Some of the programs were really struggling, though, and barely making it.  I could never understand why there was such a strong desire to hang on to those programs, either.  Why was the church so committed to offering a program that clearly wasn’t in the best interests of the congregation or wasn’t being embraced or utilized by the community?  I soon found out the answer, and the answer was the second nail in the coffin of my ministry career – “We’ve always done it that way.”  This was the flipside of “we’ve never done it that way before” – what some have called the 7 last words of the church.

Clearly, those experiences led to some major life trajectory changes.  I doubted my calling to ministry.  I doubted my capacity to read people and foster relationships.  I doubted my competency as a professional.  I doubted my ability to provide for my children, if God were gracious enough to bless me with any.  I doubted God’s care for me and involvement in the world – especially the church.

So, when Nanci Carol got the opportunity to complete her Master of Fine Arts at DePaul University in Chicago, I was all in.  I had a reason to leave ministry.  I had no job when we were loading the moving van, but I knew that I was going in the right direction for me because it meant change and the church was behind me.  I had been minimized by the church and told that my voice was not important.  It might be someday, but it wasn’t yet.  I would have to wait my turn.
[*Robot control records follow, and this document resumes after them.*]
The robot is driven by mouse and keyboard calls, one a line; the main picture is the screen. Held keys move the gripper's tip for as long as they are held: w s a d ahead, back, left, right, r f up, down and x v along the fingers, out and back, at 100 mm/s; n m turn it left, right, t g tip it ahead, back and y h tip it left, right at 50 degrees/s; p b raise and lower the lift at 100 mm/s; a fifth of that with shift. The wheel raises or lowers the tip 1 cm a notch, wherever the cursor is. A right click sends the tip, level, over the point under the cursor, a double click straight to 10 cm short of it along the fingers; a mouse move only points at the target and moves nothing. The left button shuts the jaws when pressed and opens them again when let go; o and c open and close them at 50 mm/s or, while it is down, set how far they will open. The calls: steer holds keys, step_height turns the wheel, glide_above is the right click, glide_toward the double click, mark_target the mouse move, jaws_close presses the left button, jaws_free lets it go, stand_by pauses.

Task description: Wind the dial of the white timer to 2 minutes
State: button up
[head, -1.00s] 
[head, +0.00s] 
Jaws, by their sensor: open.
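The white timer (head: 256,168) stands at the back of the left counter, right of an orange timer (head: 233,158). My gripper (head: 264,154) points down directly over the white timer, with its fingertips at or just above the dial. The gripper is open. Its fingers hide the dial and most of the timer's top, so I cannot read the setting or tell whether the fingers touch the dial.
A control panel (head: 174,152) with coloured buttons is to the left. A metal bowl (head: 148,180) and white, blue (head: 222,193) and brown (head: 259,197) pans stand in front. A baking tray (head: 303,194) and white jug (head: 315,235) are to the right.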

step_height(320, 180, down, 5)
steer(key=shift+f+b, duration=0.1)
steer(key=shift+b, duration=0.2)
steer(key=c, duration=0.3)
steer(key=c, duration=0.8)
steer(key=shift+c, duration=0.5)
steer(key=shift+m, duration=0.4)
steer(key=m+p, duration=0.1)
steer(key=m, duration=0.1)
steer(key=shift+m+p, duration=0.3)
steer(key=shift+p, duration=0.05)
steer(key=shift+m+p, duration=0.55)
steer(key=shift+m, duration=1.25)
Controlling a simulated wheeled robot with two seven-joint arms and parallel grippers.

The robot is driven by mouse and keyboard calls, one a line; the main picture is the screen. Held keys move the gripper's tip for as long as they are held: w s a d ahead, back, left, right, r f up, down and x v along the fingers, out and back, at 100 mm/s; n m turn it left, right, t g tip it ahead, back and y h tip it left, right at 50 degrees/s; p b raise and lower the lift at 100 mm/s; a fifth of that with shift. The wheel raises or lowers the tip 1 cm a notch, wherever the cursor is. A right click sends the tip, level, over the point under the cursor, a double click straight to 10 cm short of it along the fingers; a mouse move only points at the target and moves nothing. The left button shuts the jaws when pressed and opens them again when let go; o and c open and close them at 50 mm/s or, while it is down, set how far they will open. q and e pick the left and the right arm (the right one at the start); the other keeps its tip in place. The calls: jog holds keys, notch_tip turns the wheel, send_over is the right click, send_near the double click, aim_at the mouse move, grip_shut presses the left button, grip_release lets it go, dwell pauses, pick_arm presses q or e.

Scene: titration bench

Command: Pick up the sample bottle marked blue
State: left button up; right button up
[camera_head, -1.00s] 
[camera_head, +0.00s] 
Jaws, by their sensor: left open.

So, I waited and I watched.  I watched programs squander and end.  I watched churches financially strangle themselves trying to maintain staffing patterns that made sense at one time, but no longer made sense.  I watched churches struggle to maintain buildings that were being used 3 times a week.  I watched the hair in the pew either get whiter or begin to disappear, altogether.  I watched fewer and fewer youth and young adults darken the doors of the church because we were irrelevant, uninteresting, and too stuck in our traditions.  I watched and I waited.

But, something interested eventually happened.  Much like Pinocchio, I somehow became “real” during that time.  I guess I had lost enough hair or earned enough initials after my name that all of a sudden people were paying attention to me again.  They sought out my voice.  They asked me what I thought – AND, they listened to my responses.

It was thrilling!  It was intoxicating, to be honest.  I felt valued by an institution that had told me the opposite a few years earlier.  I felt powerful.  I felt like a part of the club.  I felt important.  I felt trapped. It was insidious.  I became a part of the problem.

The church was looking for answers about what the future could hold and how we could get there, but I was too old to answer the questions.  The trends I was most familiar with were things like planning for college educations, 401Ks, professional development, and home improvement.  The voice I had to offer – no, the voice I HAVE to offer the church is not the one the church needs to listen to when it comes to what the church will need to be 20 years from now.  There is a place for me, to be sure, just as there is for everyone who wants to be a part of the church, but my ability to speak to what the church should be doing to meet the needs of the next generation… well, those days are gone.  I had a voice to speak to that, but very few people wanted to hear it when it was ready to be shared.  Now that my voice is welcome, I don’t always have much valuable to say.

John Pavlovitz, a millennial and an author and blogger concerning matters of faith, writes:

We’ve outgrown the furrowed-browed warnings of a sky that’s perpetually falling.

We’ve outgrown the vile war rhetoric that demands an ever-encroaching enemy.

Outgrown the expectation that faith is the property of a political party.

Outgrown violent bigotry and xenophobia disguised as Biblical obedience.

Outgrown God wrapped in a flag and soaked in rabid nationalism.

Outgrown the incessant attacks on the Gay, Muslim, and Atheist communities.

Outgrown theology as a hammer always looking for a nail.

Outgrown the cramped, creaky, rusting box that God never belonged in anyway.                                

 

Folks, the voices that need to be speaking to the future of the church, have outgrown me.  They have insights that I will never have.  I might pretend to have a youthful faith that can relate to theirs, but it is a sham. They have a faith that is inspired by technology, gender fluidity, apps, clouds, and narratives that I have never read and probably couldn’t understand.  And, I’m not old – despite what my sons may suggest.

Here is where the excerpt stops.